**Collected material**

+--

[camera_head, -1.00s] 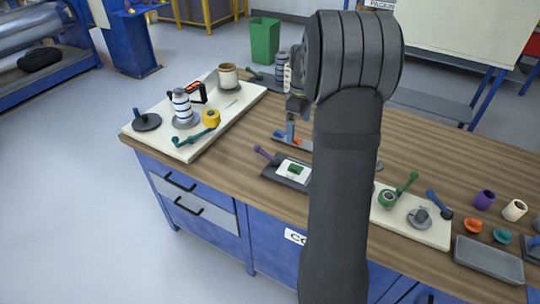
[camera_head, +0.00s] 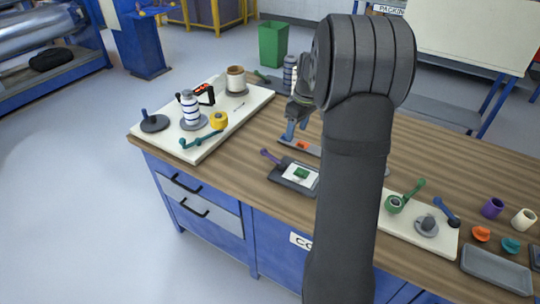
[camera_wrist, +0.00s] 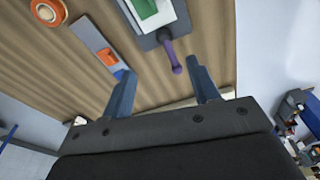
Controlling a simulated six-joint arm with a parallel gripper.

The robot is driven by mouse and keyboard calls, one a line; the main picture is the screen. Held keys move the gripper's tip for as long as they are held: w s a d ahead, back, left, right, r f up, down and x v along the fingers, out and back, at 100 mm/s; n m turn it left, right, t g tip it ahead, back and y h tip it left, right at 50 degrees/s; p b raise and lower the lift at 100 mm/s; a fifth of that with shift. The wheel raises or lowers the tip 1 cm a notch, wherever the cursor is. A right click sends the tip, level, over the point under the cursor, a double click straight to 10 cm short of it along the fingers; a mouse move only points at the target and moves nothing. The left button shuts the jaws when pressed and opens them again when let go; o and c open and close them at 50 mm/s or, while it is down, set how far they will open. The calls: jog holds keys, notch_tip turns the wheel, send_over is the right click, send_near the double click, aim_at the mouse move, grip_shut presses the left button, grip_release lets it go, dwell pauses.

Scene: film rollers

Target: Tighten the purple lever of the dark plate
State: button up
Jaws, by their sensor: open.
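The dark plate (camera_head: 290,183) lies on the wooden bench, left of my arm in the head view. It carries a white pad with a green piece (camera_head: 301,173). The purple lever (camera_head: 270,157) sticks out from the plate's far left corner. In the wrist view the purple lever (camera_wrist: 172,55) points from the plate (camera_wrist: 179,19) toward my gripper (camera_wrist: 163,92). My gripper's two blue fingers are spread apart with nothing between them. The lever's tip lies just beyond them in the picture, nearer the right finger. No contact shows.
A grey strip with an orange block and blue end (camera_wrist: 100,51) lies beside the plate. A white board (camera_head: 190,150) at left holds a bottle, yellow tape and a teal lever. Another board (camera_head: 390,226) at right holds a green lever.

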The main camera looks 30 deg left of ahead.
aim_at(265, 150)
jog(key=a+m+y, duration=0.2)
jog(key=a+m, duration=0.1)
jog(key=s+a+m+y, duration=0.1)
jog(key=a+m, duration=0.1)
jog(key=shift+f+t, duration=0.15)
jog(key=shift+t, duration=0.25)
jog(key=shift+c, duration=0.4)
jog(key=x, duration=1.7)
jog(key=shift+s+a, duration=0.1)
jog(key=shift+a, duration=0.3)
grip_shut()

+--

**Short problem**
Return only the stretch of the material above from the line holding "Scene: film rollers" through the line holding "State: button up", copied exactly.

**Exercise answer**
Scene: film rollers

Target: Tighten the purple lever of the dark plate
State: button up

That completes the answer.